Pour le directeur de la chaîne, Moamar Orabi, contacté par Reporters sans frontières, il s’agit d’une nouvelle forme de pression exercée par l’armée israélienne contre la chaîne, “mais nous refusons d’aller dans ce sens. La demande de l’armée israélienne n’est pas légale puisque la chaîne a une autorisation officielle d’émettre, délivrée par le ministère palestinien des Télécommunications”.
Dans une interview au site Amad, Muamar Orabi déclare avoir “consulté plusieurs experts dans le domaine des frequences, et ils nous ont tous affirmé que la chaîne ne causait aucun problème d’interférence ni de brouillage, et ne constitue aucun danger pour leur sécurité comme ils le prétendent. Ces allégations sont fausses, et leur objectif n’est autre que d'entraver le travail des médias palestiniens, ce qui constitue une atteinte à la liberté d'expression.”
Reporters sans frontières rappelle que Wattan TV fait l’objet d’un acharnement des autorités militaires israéliennes depuis plusieurs années. Le 29 fevrier 2012, les locaux de la chaîne avaient été pris d’assaut par l’armée qui avait confisqué une partie du matériel, notamment de transmission, ainsi que les archives de la chaîne depuis l’année 2002. La Haute Cour de justice israélienne a décidé, le 4 décembre 2013, de ne pas revenir sur la décision de l’armée de confisquer les appareils de transmission de Wattan TV. Estimant que Wattan TV utilisait une fréquence illégale pour diffuser ces programmes, la Haute Cour avait exigé de la chaîne qu’elle obtienne une nouvelle fréquence de l’Autorité palestinienne.
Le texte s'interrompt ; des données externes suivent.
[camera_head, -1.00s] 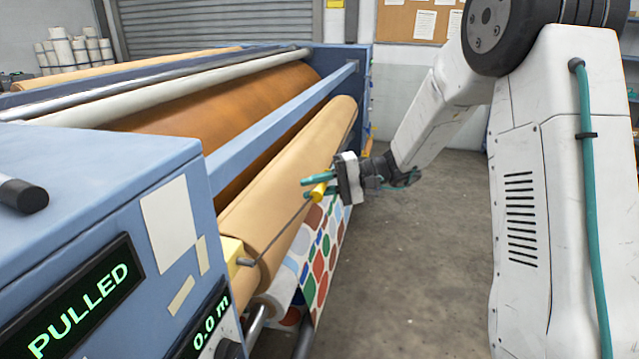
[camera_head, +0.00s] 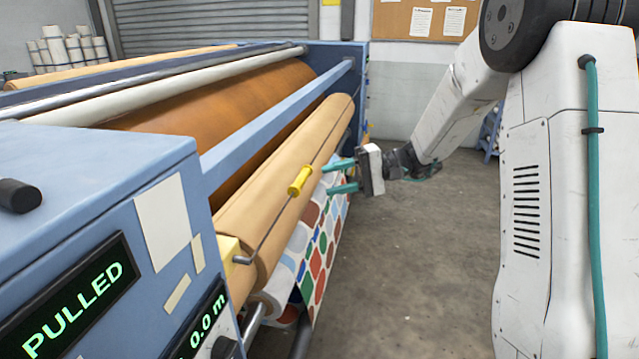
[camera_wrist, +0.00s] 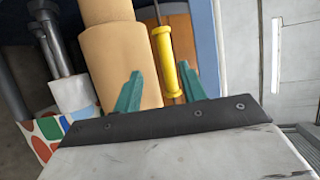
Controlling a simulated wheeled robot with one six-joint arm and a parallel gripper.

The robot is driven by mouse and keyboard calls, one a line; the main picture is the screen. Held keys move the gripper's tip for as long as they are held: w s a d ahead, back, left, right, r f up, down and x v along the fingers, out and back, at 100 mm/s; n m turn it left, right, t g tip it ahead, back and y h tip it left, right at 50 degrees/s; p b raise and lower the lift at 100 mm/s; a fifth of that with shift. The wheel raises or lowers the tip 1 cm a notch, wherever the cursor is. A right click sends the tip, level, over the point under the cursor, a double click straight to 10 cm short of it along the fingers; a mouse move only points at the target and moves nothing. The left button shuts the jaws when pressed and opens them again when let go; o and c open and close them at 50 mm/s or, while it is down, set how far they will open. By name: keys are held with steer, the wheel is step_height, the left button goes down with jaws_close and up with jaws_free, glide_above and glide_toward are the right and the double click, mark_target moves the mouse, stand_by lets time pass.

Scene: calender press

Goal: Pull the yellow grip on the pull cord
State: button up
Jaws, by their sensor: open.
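The yellow grip (camera_head: 300,180) sits on the pull cord (camera_head: 268,232), which runs along the front of the tan roll. My gripper (camera_head: 342,177) is open, with its green fingers pointing left toward the grip, and a gap lies between the fingertips and the grip. In the wrist view the yellow grip (camera_wrist: 164,62) shows beyond the two green fingers (camera_wrist: 158,92), nearer the right one. Nothing is between the fingers. The display (camera_head: 75,310) on the blue press reads PULLED.
The tan roll (camera_head: 290,150) lies just behind the cord. A dotted patterned sheet (camera_head: 322,235) hangs below it. A second display (camera_head: 205,322) reads 0.0 m. The blue frame (camera_head: 275,115) runs above the roll. The grey floor (camera_head: 410,270) at right is clear.

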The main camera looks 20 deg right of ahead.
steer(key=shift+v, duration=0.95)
Malgré les nombreuses demandes des organisations de défense de la liberté de la presse dont Reporters sans frontières et des avocats de la chaînes, la cour a concédé - après avoir reçu des informations confidentielles au cours d’une session ex parte - que la diffusion des programmes de Wattan TV interférait avec certaines communications qui révêtaient un aspect sécuritaire, et par conséquent que la confiscation du matériel de transmission était légale. Wattan TV a demandé à la cour de lui accorder un délai afin d’otebnir une nouvelle autorisation pour une fréquence. Délai accordé (et prolongé), malgré une objection de l’armée. L’Autorité palestinienne a par la suite alloué une nouvelle fréquence à la chaîne. Mais les Israéliens qui - en vertu de l’accord intérimaire de 1995 entre Israël et l’OLP - sont censés donner leur consentement, ont refusé d’aller dans ce sens.
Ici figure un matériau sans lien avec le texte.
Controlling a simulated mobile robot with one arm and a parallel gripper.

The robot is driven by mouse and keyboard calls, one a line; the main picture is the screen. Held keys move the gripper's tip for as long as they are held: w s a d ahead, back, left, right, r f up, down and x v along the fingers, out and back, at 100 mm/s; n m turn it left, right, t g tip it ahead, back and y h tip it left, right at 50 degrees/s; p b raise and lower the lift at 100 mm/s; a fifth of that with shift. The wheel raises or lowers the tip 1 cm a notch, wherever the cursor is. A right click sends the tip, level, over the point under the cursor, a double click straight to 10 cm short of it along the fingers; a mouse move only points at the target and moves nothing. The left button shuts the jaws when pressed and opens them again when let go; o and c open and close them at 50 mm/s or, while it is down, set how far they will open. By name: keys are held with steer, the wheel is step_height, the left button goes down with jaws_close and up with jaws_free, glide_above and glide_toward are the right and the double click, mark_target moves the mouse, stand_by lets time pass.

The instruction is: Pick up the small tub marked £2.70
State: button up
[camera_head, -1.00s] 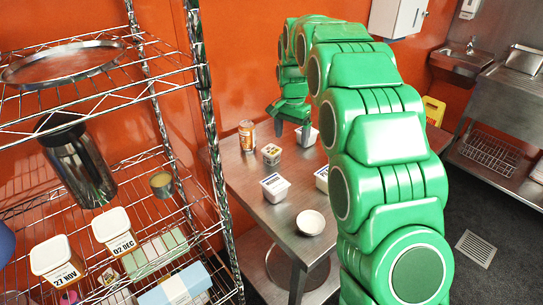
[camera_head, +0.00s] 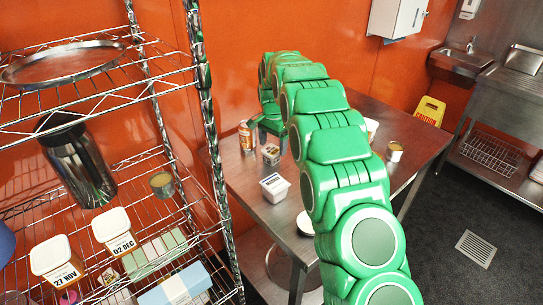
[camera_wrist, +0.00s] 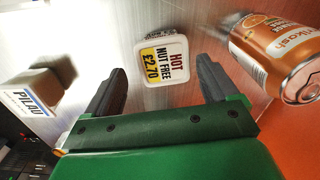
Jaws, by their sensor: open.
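The small tub (camera_wrist: 166,60) has a white lid with a label reading "HOT NUT FREE £2.70". In the wrist view it sits on the steel table between and beyond my gripper's two fingertips (camera_wrist: 160,66). The fingers are apart, with nothing held, and a gap shows on each side of the tub. In the head view the same small tub (camera_head: 271,155) stands on the table beside an orange can. My green gripper (camera_head: 268,128) is above and behind it there, its fingers mostly hidden.
The orange drink can (camera_wrist: 278,52) stands close to the right finger in the wrist view. A tub labelled PILAU (camera_wrist: 25,102) lies left. In the head view, a white tub (camera_head: 274,187), a white bowl (camera_head: 304,224) and a tan cup (camera_head: 394,152) share the table. A wire rack (camera_head: 207,110) stands left.

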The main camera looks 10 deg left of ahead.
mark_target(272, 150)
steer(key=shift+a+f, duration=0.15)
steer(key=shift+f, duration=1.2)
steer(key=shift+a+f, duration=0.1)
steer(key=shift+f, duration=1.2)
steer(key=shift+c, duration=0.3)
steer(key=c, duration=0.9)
Wattan TV a alors demandé à la cour d’ordonner à l’armée israélienne de lui retourner le matériel de transmission confisqué, tout en promettant de ne pas les utiliser, tant que la nouvelle fréquence ne serait pas approuvée. La chaîne attend depuis la décision de la Haute cour de justice.
Parallèlement, les autorités israéliennes ont obligé la direction de la chaîne Al-Chiraa Al-Mahalli TV, dans la ville de Tulkarem, à suspendre momentanément d’émettre en février dernier, sous peine de confiscation de l’intégralité du matériel. Elles avaient alors évoqué le même pretexte selon lequel des interférences de la chaîne perturbaient l'aéroport Ben Gourion, ainsi que les communications d’Israël. D’après les déclarations au journal Al-Hayat Al-Jadida, de Mohamad Zaydan, directeur de la chaîne, “nous avons fait venir un comité d’experts du ministère des Télécommunications et des ingénieurs de l’université Al-Najah. Après avoir vérifié tous les dispositifs et équipements appartenant à Al-Chiraa Al-Mahalli, ces experts ont conclu que la chaîne fonctionnait selon des normes officielles”.